Pytany o te słowa w Telewizji Republika Antoni Macierewicz przyznał, że może je potwierdzić. - Zespół naukowców, którzy pracują nad tym raportem, zapoznał mnie z pracami ich w zeszłym tygodniu i one rzeczywiście dają wszelkie przesłanki do właśnie takiego stwierdzenia, że raport ukazujący przebieg wydarzeń, przyczyny i przebieg tej tragedii od strony technicznej - bo o tym mówimy przede wszystkim - będzie gotowy wiosną tego roku - zapowiedział minister.
- Oczywiście jest szereg jeszcze innych uwarunkowań. Wiemy, że zapewne badania związane z ekshumacjami i sekcjami zwłok nie zostaną zapewne dokończone, a to jest materiał niesłychanie istotny. Zapewne toczą się jeszcze prace - nazwijmy to - kontrwywiadowcze - zastrzegł.
Macierewicz stwierdził, że "są różne pytania związane np. z identyfikacją bezpośrednio odpowiedzialnych za to, co się wydarzyło".

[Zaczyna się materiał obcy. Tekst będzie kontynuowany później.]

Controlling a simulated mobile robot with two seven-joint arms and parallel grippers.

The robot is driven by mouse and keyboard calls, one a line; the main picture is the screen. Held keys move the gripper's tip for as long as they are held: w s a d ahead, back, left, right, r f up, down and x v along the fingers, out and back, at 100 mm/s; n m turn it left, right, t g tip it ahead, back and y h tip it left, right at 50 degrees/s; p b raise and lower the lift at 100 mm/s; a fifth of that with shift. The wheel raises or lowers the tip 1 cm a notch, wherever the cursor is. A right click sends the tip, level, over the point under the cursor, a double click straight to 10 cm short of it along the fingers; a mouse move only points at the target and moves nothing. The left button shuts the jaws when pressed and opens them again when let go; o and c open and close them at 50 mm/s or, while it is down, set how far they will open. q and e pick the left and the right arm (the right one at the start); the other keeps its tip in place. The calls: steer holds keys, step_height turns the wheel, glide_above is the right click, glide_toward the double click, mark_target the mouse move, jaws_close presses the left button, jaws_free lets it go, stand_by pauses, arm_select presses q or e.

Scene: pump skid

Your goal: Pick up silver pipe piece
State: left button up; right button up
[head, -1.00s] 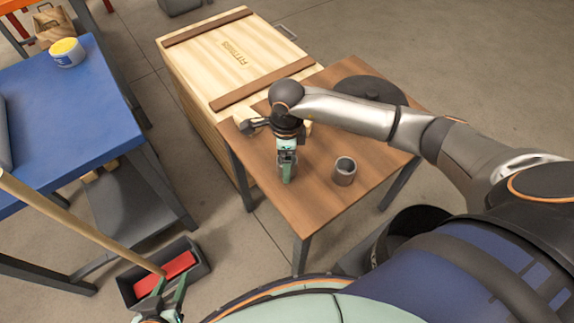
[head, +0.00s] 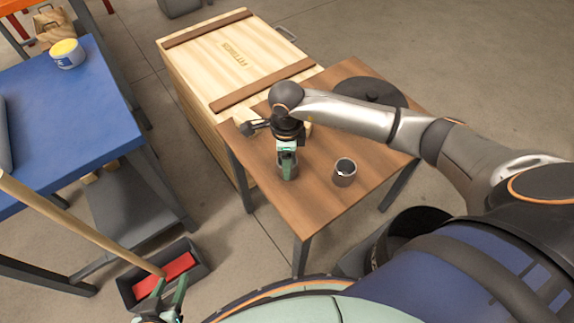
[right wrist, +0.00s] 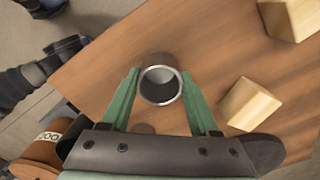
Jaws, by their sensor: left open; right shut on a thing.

- Dziś już możemy określić odpowiedzialność tego generała, który dowodził, kierował całą operacją z centrum Logika w Moskwie. Możemy wskazać jego podkomendnych, którzy te rozkazy wykonywali. To w zakresie wprowadzania w błąd polskich pilotów, bo ta analiza jest już w zasadzie zakończona. Wiemy, że ten lot miał się skończyć kilometr bliżej przed pasem lotniska i że tutaj były bardzo duże środki i siły użyte, żeby wprowadzić w błąd polskich pilotów. Co, dzięki Bogu, się ostatecznie nie udało. Ale tutaj odpowiedzialnych za tę część operacji znamy. Ale nie znamy jeszcze odpowiedzialnych za ostateczne dokonanie tego czynu, który sprawił, że cała załoga i wszyscy pasażerowie ponieśli śmierć. Tutaj odpowiedzialni jeszcze będą identyfikowani - zapowiedział.